* START DATASET EXCERPT *

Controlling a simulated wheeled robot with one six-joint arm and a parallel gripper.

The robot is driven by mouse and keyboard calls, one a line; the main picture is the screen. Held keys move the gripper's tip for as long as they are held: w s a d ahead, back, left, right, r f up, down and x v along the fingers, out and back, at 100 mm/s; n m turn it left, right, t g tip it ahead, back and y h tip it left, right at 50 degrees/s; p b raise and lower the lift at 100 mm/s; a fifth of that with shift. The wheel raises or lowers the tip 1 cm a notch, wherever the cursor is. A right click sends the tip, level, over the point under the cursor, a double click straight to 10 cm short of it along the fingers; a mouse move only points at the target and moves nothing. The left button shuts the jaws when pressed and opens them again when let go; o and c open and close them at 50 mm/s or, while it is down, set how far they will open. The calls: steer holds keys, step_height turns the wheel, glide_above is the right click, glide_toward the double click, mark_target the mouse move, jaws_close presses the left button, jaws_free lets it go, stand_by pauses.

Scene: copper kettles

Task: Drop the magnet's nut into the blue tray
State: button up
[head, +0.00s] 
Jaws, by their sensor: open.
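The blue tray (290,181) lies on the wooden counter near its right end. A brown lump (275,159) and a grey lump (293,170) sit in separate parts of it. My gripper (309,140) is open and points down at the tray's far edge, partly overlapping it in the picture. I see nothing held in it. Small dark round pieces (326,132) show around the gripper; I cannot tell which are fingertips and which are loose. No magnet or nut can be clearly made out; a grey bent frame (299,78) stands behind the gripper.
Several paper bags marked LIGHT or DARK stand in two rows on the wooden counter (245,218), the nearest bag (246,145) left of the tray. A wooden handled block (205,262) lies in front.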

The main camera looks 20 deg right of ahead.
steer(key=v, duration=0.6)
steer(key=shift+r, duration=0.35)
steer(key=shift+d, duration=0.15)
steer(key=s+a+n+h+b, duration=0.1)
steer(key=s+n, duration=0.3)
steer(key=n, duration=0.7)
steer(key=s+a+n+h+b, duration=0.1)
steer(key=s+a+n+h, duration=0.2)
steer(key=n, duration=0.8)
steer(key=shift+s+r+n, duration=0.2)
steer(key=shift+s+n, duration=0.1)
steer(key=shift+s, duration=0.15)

* END DATASET EXCERPT *

* **PROBLEM TO WORK ON**:
Copy out exactly the lines from the line with "Task: Drop the" to the end of the listing, including both of those lines, and give nothing else.

* **OUTPUT FOR THIS TASK**:
Task: Drop the magnet's nut into the blue tray
State: button up
[head, +0.00s] 
Jaws, by their sensor: open.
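The blue tray (290,181) lies on the wooden counter near its right end. A brown lump (275,159) and a grey lump (293,170) sit in separate parts of it. My gripper (309,140) is open and points down at the tray's far edge, partly overlapping it in the picture. I see nothing held in it. Small dark round pieces (326,132) show around the gripper; I cannot tell which are fingertips and which are loose. No magnet or nut can be clearly made out; a grey bent frame (299,78) stands behind the gripper.
Several paper bags marked LIGHT or DARK stand in two rows on the wooden counter (245,218), the nearest bag (246,145) left of the tray. A wooden handled block (205,262) lies in front.

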The main camera looks 20 deg right of ahead.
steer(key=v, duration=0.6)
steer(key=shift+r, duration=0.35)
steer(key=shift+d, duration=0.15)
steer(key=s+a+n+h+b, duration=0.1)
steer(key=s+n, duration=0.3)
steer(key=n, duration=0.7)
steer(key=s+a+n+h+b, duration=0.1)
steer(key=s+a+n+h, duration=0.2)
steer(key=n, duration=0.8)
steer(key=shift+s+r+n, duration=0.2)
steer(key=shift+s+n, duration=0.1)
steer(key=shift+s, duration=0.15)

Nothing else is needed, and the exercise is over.